SNL Energy: more than 14 GW of noncoal capacity scheduled for retirement by 2023

More than 14,000 MW of noncoal-fired capacity is scheduled to retire by 2023, according to an SNL Energy analysis. Of upcoming noncoal retirements, more than 77% can be attributed to natural gas-fired capacity, while PJM Interconnection LLC has the largest percentage of total noncoal capacity retirements at the ISO/RTO level.

PJM has the highest capacity slated for retirement at the ISO/RTO level by 2023, with 3,999 MW, or almost 29% of total noncoal unit retirements in the U.S. More than 79% of this capacity is scheduled to be retired by year-end 2015. Natural gas and oil-fueled capacity account for all announced retirements in the region.According to a recent SNL Energy analysis on coal unit retirements, 27,143 MW of coal-fired capacity is scheduled for retirement through 2022, with almost half of the retirements in the PJM region.

California ISO has the second-highest capacity slated for retirement by 2023, with 3,550 MW, or more than 25% of noncoal operating capacity scheduled to retire in the U.S. Natural gas accounts for 3,540 MW of total capacity scheduled to be slated in CAISO.

CAISO has the largest amount of scheduled natural gas retirements by 2023 in the country, with almost 33% of all natural gas-fired unit retirements located in the region.

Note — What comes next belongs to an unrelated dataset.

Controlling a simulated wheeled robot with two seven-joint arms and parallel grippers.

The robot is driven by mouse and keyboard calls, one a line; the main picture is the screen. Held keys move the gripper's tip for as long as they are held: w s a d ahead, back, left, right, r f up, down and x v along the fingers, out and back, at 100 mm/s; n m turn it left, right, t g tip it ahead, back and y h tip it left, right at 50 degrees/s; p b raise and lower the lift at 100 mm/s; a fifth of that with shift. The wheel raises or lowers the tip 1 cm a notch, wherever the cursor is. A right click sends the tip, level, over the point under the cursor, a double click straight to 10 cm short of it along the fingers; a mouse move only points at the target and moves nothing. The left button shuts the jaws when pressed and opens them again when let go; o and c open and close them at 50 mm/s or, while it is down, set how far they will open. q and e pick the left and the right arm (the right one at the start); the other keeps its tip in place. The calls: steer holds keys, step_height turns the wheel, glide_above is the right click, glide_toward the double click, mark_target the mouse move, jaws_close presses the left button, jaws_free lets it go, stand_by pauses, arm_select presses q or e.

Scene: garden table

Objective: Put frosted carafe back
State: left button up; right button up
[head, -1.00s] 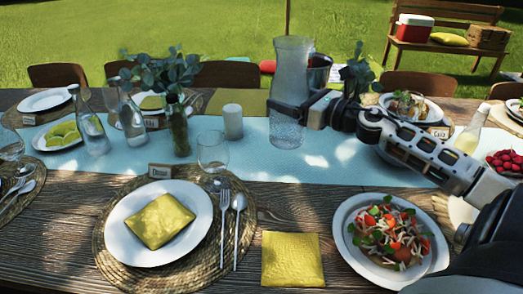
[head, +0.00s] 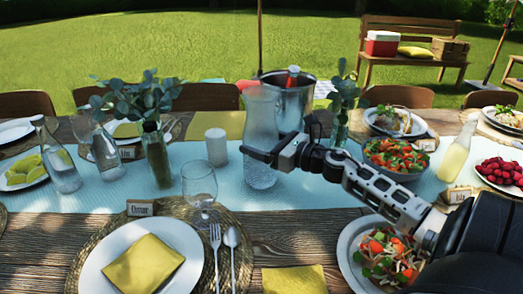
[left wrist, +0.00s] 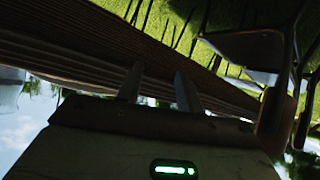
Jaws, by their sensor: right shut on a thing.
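The frosted carafe (head: 262,112) is a tall, clear, textured glass vessel in the head view, upright over the pale blue runner (head: 330,195). My right gripper (head: 262,155) is shut on its lower body, reaching in from the right. The carafe's base shows over the runner; I cannot tell whether it touches the cloth. My left gripper (left wrist: 157,88) shows only in the left wrist view, its two fingers apart with nothing between them, near dark wooden slats.
A metal bucket (head: 297,105) stands just behind the carafe. A white candle (head: 216,147) and a wine glass (head: 199,184) are to its left. A salad bowl (head: 396,172) and a bottle (head: 454,160) are to the right. Bare runner lies in front of the carafe.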

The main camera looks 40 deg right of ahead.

Natural gas-fired units have the largest percentage of noncoal retirements in the country with more than 77%, or 10,793 MW of scheduled-to-retire operating capacity. In contrast to coal retirements, a high percentage of the scheduled natural gas retirements is expected to be replaced by new gas-fired capacity at the same power plant sites. Most of the new gas-fired capacity is attributed to combined-cycle units replacing steam and gas turbine units.

Oil-fueled capacity accounts for the second-largest percentage of noncoal retirements in the country after natural gas, with almost 19%, or 2,587 MW, of total noncoal capacity to be retired by 2023.

Nuclear-powered capacity completes the list of notable noncoal fuel retirements, with 604 MW of operating capacity slated for retirement by 2015, attributable to the Vermont Yankee BWR 1 unit.